[What is asked]: Where a line holds the string "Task", return that line.

[Provided information]:

## start

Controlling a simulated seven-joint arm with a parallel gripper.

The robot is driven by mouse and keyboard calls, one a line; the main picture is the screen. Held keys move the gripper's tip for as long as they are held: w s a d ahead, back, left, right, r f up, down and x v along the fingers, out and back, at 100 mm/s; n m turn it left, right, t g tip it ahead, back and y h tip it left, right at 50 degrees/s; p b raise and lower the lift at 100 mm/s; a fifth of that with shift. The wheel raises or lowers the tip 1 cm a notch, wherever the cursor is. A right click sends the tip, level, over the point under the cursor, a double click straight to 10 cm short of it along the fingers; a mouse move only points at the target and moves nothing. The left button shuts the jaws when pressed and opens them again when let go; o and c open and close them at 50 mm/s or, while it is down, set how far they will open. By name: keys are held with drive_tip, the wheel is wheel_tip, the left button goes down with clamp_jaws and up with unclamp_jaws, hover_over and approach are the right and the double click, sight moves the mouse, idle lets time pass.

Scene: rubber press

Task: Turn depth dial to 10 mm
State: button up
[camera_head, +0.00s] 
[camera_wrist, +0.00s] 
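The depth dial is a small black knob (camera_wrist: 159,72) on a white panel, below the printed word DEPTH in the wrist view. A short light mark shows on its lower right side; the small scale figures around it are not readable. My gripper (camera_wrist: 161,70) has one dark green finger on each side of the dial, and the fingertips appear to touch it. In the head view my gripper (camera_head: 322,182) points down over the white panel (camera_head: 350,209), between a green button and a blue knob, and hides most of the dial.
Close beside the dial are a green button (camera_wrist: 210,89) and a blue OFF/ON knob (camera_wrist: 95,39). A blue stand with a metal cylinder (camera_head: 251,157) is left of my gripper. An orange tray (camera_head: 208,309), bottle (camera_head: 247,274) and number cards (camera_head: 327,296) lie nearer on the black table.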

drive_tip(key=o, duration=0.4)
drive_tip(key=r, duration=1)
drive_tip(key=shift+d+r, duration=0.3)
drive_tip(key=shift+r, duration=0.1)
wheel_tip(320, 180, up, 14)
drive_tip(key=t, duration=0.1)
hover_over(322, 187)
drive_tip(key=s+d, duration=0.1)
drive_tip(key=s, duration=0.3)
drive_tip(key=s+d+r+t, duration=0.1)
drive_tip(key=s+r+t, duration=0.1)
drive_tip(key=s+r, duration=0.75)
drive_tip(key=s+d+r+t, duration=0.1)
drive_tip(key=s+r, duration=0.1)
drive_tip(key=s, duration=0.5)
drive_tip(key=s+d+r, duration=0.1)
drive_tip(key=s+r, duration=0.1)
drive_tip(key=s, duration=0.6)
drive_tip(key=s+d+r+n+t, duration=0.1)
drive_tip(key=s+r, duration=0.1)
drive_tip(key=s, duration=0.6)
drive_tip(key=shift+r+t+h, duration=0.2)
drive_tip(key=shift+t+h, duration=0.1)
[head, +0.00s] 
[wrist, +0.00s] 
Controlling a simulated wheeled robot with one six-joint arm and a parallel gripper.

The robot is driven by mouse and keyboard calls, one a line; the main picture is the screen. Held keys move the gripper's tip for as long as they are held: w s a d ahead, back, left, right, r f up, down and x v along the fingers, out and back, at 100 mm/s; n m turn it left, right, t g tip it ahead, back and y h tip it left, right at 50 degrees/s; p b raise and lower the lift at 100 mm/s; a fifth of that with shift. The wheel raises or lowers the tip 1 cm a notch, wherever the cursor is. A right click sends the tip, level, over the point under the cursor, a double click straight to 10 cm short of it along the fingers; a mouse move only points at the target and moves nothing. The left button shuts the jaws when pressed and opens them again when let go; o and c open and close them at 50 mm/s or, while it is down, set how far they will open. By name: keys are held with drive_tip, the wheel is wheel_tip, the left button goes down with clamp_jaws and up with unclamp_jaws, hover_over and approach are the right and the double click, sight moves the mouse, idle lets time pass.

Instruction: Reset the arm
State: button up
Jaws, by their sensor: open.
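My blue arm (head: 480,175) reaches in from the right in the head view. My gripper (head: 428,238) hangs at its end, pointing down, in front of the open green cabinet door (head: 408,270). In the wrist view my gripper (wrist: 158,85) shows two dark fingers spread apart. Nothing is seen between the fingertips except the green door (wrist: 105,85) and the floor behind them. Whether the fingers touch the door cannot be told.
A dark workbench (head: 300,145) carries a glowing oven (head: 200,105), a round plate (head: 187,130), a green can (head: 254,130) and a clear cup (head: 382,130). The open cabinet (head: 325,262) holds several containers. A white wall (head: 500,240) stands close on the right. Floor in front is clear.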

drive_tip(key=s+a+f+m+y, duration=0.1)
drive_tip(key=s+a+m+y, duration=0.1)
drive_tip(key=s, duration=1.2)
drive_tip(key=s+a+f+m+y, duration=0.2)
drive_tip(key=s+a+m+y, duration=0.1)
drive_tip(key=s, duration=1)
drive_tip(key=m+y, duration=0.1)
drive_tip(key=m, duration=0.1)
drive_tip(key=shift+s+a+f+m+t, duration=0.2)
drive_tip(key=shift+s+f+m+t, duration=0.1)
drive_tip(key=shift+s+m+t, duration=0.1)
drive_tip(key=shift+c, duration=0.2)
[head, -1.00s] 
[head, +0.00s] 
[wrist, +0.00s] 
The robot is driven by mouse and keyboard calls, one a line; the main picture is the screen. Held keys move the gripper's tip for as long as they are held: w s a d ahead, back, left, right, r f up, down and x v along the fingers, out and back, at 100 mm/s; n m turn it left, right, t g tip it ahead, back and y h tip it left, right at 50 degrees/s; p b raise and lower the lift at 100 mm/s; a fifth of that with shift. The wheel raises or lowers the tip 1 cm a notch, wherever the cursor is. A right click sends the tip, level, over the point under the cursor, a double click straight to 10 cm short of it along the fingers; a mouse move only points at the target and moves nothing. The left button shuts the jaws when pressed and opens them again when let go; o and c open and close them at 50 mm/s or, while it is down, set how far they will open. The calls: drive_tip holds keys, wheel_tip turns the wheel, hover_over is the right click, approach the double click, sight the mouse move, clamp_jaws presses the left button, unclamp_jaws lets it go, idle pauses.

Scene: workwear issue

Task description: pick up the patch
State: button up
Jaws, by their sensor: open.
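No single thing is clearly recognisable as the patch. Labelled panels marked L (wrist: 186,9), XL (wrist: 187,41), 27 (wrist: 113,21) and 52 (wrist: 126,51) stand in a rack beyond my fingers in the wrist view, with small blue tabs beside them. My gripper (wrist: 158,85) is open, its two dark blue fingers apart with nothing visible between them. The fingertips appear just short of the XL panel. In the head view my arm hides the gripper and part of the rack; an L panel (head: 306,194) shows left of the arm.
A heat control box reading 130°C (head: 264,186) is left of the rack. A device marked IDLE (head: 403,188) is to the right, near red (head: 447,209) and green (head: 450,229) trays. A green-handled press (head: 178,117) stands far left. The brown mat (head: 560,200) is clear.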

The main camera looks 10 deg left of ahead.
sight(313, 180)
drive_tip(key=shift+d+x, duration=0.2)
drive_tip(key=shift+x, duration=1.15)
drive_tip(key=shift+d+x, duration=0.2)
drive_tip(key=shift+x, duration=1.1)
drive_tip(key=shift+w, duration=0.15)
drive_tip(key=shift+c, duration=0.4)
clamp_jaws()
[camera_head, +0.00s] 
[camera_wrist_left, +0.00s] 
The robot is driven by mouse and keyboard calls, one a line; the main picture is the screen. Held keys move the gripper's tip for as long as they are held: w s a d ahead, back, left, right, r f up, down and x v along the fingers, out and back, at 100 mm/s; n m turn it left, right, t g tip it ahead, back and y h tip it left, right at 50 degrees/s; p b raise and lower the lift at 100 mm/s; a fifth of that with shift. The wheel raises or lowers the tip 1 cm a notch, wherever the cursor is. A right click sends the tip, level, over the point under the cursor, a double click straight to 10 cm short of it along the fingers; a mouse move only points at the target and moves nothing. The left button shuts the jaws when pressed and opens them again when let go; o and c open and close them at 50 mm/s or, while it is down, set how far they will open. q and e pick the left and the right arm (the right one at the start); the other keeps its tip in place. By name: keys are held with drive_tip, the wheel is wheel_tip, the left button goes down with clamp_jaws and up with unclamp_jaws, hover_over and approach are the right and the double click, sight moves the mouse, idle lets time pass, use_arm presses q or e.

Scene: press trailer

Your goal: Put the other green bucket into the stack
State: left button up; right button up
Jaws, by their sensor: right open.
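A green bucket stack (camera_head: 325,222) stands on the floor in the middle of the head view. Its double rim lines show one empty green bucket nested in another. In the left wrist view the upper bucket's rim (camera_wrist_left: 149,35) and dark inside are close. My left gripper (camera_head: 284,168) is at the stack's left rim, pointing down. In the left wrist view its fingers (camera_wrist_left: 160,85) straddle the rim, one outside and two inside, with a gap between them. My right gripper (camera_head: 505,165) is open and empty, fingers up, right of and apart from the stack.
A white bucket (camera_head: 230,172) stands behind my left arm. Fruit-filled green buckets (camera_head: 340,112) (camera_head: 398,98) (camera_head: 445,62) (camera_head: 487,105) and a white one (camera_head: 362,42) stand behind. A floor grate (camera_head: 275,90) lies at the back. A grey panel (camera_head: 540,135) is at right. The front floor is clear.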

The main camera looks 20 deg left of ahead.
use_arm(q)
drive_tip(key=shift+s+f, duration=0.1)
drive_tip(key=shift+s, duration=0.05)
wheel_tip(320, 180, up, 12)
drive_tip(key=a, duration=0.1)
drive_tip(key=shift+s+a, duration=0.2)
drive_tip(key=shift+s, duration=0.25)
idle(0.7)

## end

[Written solution]:
Task: Turn depth dial to 10 mm
Task description: pick up the patch

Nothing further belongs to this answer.